> Data provided:
——

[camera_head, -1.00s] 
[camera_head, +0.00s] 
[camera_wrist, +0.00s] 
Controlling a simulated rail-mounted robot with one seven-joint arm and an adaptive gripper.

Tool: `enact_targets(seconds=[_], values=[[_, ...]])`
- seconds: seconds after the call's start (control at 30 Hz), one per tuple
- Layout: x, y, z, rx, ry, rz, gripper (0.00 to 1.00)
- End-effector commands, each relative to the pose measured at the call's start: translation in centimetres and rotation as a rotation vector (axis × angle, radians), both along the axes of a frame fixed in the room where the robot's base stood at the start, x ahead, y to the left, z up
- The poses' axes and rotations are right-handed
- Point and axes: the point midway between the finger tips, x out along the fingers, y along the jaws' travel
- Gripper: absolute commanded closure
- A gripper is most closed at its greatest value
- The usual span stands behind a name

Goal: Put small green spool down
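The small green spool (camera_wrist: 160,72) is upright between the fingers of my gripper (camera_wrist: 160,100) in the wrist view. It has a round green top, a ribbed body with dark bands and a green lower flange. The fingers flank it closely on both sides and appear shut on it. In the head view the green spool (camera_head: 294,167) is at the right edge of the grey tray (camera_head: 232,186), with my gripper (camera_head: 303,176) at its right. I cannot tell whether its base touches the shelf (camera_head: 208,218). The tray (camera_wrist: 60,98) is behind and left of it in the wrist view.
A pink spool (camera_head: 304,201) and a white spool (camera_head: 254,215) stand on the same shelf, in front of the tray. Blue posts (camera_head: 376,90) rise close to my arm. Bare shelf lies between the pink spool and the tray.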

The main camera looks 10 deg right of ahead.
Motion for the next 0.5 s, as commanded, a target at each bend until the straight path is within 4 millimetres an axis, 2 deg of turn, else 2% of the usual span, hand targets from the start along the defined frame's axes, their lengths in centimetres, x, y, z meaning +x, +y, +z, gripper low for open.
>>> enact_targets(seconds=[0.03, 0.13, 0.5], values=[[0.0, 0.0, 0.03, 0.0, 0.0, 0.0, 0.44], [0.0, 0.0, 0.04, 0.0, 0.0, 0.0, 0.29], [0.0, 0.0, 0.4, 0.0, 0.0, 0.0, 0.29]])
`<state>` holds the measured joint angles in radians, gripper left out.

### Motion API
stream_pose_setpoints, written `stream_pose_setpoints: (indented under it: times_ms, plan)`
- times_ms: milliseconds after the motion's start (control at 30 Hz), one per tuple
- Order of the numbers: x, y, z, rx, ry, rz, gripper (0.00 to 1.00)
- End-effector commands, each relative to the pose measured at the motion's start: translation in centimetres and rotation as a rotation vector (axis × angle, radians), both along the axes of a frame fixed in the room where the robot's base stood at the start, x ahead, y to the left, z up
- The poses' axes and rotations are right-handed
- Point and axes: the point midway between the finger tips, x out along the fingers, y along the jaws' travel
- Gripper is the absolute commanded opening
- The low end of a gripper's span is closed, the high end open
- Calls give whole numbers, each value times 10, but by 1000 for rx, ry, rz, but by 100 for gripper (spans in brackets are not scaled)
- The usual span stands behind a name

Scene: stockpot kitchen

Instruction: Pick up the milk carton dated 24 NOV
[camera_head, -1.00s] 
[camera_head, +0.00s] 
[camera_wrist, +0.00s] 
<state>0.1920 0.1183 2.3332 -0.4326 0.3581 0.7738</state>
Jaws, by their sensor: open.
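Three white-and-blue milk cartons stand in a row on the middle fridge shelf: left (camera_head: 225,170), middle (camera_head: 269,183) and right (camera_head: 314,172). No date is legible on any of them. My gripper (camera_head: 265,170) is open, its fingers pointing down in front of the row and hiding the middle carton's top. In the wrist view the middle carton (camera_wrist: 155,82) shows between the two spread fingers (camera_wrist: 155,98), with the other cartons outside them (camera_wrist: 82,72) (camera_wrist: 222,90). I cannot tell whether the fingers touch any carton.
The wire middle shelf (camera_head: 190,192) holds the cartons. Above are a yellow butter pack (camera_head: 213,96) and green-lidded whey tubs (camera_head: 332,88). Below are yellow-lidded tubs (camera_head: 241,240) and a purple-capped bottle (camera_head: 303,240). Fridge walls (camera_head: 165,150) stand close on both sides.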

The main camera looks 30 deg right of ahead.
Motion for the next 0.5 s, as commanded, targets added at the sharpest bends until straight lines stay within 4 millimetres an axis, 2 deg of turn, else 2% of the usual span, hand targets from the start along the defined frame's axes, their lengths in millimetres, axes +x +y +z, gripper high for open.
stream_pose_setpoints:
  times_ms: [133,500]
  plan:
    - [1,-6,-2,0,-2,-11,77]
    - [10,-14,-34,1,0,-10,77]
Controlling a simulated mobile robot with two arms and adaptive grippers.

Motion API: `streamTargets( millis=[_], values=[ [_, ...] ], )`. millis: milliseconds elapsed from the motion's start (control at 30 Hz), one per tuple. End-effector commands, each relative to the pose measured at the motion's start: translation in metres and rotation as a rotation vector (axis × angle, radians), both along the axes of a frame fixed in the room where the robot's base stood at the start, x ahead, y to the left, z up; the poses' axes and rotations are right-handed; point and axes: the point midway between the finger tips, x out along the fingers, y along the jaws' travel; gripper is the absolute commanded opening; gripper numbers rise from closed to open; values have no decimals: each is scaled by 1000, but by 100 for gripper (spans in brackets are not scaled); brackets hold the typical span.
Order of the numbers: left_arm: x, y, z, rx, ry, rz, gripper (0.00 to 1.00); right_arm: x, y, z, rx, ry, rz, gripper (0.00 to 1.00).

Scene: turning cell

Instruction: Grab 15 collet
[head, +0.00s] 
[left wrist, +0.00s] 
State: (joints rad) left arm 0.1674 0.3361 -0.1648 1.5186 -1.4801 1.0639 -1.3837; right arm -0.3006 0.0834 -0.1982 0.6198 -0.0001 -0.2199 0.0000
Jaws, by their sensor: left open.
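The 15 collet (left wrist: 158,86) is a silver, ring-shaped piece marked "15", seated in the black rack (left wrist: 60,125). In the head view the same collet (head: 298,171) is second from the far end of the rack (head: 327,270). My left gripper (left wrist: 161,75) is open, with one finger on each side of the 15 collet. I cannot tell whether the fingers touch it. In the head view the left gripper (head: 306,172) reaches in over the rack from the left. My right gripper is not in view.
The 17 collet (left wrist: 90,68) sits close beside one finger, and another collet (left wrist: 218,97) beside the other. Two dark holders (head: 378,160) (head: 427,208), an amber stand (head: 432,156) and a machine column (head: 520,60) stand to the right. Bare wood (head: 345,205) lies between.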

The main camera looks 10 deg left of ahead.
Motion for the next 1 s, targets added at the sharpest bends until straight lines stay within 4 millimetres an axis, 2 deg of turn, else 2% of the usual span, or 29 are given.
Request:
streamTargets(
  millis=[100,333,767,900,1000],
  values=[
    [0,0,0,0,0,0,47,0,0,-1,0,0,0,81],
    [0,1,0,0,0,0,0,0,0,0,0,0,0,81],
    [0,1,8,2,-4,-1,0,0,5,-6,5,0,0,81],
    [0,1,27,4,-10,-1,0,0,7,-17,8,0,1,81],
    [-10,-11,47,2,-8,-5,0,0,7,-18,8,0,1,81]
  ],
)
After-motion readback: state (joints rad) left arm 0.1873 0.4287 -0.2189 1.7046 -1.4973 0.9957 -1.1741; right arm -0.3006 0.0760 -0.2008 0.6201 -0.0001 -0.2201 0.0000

——

> Your task: Go through the records above, find every line with the word "simulated", and list those lines.

> Completed task:
Controlling a simulated rail-mounted robot with one seven-joint arm and an adaptive gripper.
Controlling a simulated mobile robot with two arms and adaptive grippers.

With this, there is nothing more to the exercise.